The Long Beach Rotary Club is one of the largest scholarship donors to the LBCC Foundation, according to a post-event press advisory. During the event Friday, members of the club presented an oversized check worth $102,670 to the foundation for student scholarships.

Romali said that educators need to provide affordable and quality education in order to better the community.

She said the school hopes to provide low-cost education for students in the upcoming year, however, an exact date wasn’t given.

“The work we do has profound economic and societal impact. It reduces crime. It lowers poverty. It provides homes and economic prosperity. It brings families together. It provides social mobility into, and beyond, the middle class,” Romali said. “Never has there been a time in history where our job has been more relevant and necessary.”

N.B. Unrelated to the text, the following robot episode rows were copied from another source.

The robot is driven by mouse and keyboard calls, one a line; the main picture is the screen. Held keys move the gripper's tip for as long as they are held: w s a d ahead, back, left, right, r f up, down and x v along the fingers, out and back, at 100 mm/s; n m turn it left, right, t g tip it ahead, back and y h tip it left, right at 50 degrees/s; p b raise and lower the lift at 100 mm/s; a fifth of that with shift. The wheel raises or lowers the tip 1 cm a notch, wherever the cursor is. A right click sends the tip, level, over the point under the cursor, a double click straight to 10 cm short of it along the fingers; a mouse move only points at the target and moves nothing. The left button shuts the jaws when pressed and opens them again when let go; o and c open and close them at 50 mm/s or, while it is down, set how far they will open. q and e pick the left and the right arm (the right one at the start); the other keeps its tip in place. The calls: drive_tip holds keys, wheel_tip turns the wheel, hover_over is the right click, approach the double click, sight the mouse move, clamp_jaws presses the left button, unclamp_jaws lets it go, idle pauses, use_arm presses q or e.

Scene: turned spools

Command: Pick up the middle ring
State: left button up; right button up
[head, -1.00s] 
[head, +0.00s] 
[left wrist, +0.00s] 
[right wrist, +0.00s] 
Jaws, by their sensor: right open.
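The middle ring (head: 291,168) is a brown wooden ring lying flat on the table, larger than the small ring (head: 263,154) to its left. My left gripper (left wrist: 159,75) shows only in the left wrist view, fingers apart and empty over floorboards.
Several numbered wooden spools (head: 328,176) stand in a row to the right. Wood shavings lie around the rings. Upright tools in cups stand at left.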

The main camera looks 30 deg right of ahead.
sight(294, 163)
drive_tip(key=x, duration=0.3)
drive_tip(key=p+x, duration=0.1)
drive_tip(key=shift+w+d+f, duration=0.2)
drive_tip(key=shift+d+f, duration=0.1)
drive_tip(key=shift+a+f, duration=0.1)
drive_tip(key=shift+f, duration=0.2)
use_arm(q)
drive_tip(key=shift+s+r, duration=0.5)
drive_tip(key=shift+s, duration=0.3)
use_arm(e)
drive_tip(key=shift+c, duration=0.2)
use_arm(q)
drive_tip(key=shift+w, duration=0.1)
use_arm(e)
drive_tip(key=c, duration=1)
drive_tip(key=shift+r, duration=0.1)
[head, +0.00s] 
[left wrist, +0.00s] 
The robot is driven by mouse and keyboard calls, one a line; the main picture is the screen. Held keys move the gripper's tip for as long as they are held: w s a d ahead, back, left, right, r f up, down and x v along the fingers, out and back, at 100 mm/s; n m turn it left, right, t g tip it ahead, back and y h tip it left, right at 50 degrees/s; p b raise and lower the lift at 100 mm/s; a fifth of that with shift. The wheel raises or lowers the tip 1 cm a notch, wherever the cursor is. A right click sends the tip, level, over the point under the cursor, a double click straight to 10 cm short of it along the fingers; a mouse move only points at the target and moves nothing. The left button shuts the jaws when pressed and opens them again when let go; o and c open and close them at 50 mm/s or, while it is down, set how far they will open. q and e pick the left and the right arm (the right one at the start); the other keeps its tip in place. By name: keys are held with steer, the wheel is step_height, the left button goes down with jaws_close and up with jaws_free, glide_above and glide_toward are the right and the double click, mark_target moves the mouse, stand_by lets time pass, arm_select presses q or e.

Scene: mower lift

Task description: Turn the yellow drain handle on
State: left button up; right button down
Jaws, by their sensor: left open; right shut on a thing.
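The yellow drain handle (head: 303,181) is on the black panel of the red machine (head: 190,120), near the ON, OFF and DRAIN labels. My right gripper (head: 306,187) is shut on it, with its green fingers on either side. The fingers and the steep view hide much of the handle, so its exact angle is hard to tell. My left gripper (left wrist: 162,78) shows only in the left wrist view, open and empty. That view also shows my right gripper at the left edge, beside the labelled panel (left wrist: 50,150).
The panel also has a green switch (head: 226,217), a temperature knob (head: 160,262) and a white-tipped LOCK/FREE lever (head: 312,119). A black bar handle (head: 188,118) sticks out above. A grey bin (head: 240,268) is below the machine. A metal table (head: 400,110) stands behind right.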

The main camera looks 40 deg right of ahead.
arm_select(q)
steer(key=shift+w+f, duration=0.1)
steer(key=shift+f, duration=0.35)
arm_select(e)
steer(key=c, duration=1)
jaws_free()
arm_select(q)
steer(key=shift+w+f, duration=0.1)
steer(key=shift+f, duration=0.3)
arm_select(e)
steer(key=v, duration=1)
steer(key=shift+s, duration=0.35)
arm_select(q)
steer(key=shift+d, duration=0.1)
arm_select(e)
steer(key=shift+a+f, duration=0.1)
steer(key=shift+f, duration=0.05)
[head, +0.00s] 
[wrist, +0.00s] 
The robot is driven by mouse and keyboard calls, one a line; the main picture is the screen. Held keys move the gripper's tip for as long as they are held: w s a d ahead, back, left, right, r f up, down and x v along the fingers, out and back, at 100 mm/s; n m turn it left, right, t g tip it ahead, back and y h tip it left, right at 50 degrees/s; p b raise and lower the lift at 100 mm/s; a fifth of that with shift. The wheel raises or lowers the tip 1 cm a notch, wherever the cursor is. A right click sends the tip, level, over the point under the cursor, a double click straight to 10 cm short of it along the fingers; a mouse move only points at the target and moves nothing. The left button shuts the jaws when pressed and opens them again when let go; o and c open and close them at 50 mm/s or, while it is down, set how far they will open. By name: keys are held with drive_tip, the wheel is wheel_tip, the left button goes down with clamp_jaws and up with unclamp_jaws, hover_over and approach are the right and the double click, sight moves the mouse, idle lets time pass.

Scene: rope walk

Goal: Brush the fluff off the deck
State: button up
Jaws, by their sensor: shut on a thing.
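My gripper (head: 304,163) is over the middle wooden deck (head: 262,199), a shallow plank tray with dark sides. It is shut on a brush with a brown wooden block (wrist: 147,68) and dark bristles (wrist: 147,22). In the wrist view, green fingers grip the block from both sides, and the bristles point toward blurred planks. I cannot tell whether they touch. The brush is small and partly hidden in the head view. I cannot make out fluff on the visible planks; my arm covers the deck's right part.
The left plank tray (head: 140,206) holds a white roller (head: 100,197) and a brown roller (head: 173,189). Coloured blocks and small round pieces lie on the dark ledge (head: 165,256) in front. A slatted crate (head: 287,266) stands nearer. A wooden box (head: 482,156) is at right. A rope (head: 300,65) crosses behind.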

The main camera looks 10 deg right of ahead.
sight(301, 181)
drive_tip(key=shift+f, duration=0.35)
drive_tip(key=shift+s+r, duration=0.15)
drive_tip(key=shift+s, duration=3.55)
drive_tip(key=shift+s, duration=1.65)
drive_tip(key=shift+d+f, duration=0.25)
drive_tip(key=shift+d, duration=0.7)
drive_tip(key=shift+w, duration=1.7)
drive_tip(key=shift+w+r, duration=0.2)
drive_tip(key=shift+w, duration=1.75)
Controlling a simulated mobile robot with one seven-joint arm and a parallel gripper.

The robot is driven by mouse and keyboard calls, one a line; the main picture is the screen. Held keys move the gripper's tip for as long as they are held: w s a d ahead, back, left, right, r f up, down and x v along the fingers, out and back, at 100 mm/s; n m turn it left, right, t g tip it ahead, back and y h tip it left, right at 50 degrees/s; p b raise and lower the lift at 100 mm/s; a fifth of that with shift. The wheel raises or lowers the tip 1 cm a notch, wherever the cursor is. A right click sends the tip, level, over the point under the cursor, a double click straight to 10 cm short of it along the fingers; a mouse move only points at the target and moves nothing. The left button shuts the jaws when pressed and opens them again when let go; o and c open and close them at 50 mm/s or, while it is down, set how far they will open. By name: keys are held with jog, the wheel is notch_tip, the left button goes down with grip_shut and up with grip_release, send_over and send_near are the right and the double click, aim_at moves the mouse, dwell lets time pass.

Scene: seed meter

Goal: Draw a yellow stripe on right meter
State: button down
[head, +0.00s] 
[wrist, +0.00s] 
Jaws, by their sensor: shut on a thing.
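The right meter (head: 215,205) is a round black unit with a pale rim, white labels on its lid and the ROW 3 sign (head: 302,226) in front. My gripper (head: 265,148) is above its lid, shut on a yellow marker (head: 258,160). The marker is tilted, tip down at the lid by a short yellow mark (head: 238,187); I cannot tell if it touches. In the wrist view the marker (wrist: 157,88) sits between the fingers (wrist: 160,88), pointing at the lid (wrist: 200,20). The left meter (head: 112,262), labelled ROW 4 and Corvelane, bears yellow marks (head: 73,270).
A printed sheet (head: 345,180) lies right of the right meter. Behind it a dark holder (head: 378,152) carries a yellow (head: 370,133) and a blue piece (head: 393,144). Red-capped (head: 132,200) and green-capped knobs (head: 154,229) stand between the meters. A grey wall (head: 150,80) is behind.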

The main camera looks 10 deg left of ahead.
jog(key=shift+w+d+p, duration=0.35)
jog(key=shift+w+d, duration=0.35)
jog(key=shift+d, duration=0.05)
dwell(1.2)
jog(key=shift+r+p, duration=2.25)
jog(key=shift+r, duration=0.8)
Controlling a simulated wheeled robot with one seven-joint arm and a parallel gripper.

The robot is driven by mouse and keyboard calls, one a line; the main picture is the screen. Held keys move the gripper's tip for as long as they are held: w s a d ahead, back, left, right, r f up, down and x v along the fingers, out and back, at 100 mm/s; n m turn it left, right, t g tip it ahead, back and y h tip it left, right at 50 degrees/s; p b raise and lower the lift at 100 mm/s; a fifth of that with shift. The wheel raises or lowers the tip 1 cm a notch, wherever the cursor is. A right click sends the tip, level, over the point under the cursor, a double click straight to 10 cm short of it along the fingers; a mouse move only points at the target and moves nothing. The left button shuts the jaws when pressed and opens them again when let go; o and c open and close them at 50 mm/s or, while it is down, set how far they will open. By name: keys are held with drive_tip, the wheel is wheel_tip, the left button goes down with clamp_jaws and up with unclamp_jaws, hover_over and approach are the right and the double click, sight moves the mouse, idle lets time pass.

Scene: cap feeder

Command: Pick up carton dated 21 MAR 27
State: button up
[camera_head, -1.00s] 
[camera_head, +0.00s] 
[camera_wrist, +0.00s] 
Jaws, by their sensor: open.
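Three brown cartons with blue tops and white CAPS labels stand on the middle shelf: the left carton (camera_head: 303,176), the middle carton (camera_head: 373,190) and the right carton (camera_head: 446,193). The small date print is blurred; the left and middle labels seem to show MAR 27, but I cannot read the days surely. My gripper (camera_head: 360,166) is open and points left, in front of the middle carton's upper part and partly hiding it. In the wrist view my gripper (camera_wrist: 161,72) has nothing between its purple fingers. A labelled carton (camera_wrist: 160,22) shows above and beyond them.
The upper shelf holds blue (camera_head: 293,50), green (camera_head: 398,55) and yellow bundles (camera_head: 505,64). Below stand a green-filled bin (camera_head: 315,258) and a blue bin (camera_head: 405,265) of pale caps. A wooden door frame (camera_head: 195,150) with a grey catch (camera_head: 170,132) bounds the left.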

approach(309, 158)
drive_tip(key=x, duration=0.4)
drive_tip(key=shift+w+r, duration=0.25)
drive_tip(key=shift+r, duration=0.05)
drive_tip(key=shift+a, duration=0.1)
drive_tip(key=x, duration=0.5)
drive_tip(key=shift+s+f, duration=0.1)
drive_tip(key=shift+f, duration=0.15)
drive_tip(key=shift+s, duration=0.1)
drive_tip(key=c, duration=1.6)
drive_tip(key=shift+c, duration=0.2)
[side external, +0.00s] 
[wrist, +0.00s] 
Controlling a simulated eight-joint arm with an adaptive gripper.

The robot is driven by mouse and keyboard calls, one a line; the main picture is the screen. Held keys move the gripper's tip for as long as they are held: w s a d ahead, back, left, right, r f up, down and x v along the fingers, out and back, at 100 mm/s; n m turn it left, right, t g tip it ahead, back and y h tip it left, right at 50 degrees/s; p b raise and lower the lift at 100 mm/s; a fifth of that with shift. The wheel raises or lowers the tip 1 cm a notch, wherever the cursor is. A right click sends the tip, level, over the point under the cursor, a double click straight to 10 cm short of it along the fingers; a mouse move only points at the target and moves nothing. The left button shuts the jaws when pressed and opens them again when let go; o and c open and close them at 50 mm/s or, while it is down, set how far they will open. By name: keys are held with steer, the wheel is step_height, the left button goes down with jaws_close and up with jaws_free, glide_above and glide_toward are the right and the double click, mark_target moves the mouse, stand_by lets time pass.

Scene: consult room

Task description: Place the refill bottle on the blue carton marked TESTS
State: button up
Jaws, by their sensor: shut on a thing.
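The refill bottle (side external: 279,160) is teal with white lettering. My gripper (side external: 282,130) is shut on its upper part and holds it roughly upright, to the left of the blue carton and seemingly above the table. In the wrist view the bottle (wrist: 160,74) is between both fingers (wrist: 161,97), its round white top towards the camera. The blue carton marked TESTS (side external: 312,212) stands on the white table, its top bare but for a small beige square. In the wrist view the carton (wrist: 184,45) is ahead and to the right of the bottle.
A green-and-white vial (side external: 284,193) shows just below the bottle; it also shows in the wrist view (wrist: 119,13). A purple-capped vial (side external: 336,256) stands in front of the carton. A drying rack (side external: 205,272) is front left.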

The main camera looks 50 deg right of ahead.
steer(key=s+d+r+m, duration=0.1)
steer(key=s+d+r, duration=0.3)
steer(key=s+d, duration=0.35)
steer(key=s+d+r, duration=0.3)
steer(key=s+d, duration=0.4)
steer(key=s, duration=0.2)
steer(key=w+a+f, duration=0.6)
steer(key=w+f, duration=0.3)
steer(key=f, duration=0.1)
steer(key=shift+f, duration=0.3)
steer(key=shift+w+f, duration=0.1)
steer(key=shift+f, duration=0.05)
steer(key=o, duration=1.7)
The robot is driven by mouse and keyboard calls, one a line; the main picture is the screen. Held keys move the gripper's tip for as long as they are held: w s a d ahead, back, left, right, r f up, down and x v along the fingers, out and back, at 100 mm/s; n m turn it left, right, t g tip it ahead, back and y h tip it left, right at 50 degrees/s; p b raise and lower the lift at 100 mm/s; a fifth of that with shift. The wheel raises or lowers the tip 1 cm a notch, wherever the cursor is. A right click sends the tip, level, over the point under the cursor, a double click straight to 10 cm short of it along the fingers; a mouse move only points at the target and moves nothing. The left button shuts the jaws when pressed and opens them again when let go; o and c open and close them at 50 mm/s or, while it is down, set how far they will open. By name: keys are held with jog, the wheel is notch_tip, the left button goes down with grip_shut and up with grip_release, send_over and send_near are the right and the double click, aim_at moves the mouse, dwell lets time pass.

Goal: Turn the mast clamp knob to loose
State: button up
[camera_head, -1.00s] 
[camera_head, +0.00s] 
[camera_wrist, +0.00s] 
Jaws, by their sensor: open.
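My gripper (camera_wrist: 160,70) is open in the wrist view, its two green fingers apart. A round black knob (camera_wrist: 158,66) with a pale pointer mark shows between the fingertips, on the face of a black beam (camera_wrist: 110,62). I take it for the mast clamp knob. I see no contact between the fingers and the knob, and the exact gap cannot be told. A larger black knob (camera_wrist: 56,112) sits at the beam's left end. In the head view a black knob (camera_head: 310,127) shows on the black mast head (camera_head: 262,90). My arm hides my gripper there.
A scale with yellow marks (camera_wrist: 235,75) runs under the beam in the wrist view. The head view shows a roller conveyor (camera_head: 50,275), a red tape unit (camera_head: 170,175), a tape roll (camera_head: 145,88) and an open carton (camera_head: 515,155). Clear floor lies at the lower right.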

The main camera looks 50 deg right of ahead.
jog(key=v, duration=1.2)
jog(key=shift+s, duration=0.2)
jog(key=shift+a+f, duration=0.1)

The LBCC superintendent said the world is in need of better trained workers. The economy is competitive, and employers are looking for the best equipped employees for the job.

More than 500 community members, elected officials, faculty and staff attended Long Beach City College Superintendent Reagan F. Romali’s State of the College address Feb. 2. In her keynote speech, Romali celebrated the school’s academic and athletic accomplishments last year and new construction breaking ground at both campuses, as well as outlining her vision for the future of LBCC.

Romali said employers need students like Eugene Sylve, whose educational journey was highlighted during the event. He attended the college in the 1960s and made a name for himself as a Viking football linebacker. He has faced challenges in life, including time spent in prison and many health issues related to diabetes. But he’s returned to LBCC at age 74 to continue his education in hopes of earning a degree in human services.

Romali said the school awarded 1,676 Associate Arts degrees, 792 Associate degrees for transfer and 366 Certificates of Achievement to students in 2017. She said now is the best moment to become a LBCC Viking.

Romali also said she was proud to announce that labor negotiations between LBCC officials and faculty had finally come to an equitable resolution. There were two labor agreements that were resolved in a “peaceful process,” according to Romali, however, there were no further details on what the negotiations were about.

“When I came in, I noticed that they were still negotiating. President Jeff Kellogg, the board and I stepped in and said, ‘May we be of assistance?’” Romali told the Signal Tribune. “In the end, if we win and the unions win, then students win. So, we were able to come to a middle ground on a variety of the topics, come up with labor agreements that were friendly to both sides and respected students first and foremost, and we made it happen.”

Aside from rebuilt staff-management labor negotiations, construction projects completed in 2017 included a newly renovated, state-of-the-art RR Building and a new QQ Building at the Pacific Coast Campus. These two buildings house the electrical program and Senior Studies Center.

The Los Angeles Regional Small Business Development Center Network, headquartered at LBCC, provided free or low-cost business consulting, coaching and training to nearly 4,100 small business owners last year.

These efforts led to the creation of nearly 325 new businesses, about 1,400 new jobs and $142 million in capital infusion to those businesses– the highest amount to date, according to a post-event press release.

Tess Rose, a classical voice major at LBCC, sang the National Anthem at the beginning of the event. She told the Signal Tribune that she is really excited about what the school has to offer to its students.

“I feel like they are doing all that they can,” she said. “It’s difficult, in general, to deal with everyone’s individual issues, and they are trying to address everything that they can.”

Community members, elected officials, faculty and staff attended Long Beach City College Superintendent Reagan F. Romali’s State of the College address Feb. 2. Romali said that LBCC helped create nearly 325 new businesses, about 1,400 new jobs and $142 million in capital infusion to those businesses– the highest amount to date.

Romali said that when she first arrived at the college, she tried to listen to everything students and staff needed.
“Now, I’m stepping on the gas,” she said.

In 2018, the school is attempting to boost its enrollment numbers. By the spring of 2017, 24,094 students were enrolled on campus. LBCC officials also plan to move registration dates for classes earlier in order to compete with other local community colleges.

Throughout her speech, Romali pushed the notion that education is the key to solving several national problems. She said that the United States is currently divided. Republicans and Democrats are split on a number of social, economic and political issues, according to the superintendent.

Her solution to unify the nation– education.

She asked the audience to take to social media, using the hashtag #LBCCSOC, to provide useful ideas on how to improve education at LBCC, despite what political party attendees associate themselves with.

“By seeing different perspectives and reactions to those impacts, we can provide a learning opportunity for our students,” Romali said. “I believe it is critical that students understand how good policies can cut through politics for the benefit of everyone. Our country is divided on so many issues, but education brings people together.”